The writer of the Hebrews letter started developing that reality in terms of what he knew to be copies. That may have been more difficult for them though, because they were so close to it—their whole identity was wrapped up in the Law and Prophets, so it would have been hard to see them as only a copy of the better thing, what matters.
But they put God to the test
and rebelled against the Most High;
they did not keep his statutes.
Being loyal and faithful to the Father's purpose is the best thing we can do. That is hard because the animal is so strong and efficient to press in on us and make us follow it, leading us to satisfy our own cravings at the expense of the family—the opposite of what Jesus did which made him pleasing to the Father.
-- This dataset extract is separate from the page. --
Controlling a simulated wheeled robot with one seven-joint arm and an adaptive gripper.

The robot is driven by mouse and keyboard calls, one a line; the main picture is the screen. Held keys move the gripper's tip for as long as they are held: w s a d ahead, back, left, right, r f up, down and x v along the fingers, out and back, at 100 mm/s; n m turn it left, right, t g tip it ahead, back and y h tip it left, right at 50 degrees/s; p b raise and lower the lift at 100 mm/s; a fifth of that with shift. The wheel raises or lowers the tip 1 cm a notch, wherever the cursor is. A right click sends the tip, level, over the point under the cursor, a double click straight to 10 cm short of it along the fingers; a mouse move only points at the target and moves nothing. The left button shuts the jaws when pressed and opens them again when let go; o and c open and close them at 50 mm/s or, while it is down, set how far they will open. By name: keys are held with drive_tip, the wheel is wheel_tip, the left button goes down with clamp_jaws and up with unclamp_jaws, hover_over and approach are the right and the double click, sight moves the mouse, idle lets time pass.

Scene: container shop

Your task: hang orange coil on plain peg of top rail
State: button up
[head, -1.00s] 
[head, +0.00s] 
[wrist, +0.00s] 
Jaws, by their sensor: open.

He built his sanctuary (temple) like the heights, like the earth that he established forever. He chose David his servant and took him from the sheep pens; from tending the sheep he brought him to be the shepherd of his people Jacob, of Israel his inheritance.
And David shepherded them with integrity of heart; with skillful hands he led them.
Jesus was the place, the temple and sanctuary where God wanted most to live, because it was as close as He could be to His own Son. Imagine a house filled with sons who all loved His purpose of having a family more than they loved their own lives.
Destroy this temple, and I will raise it again in three days (the temple he had spoken of was his body).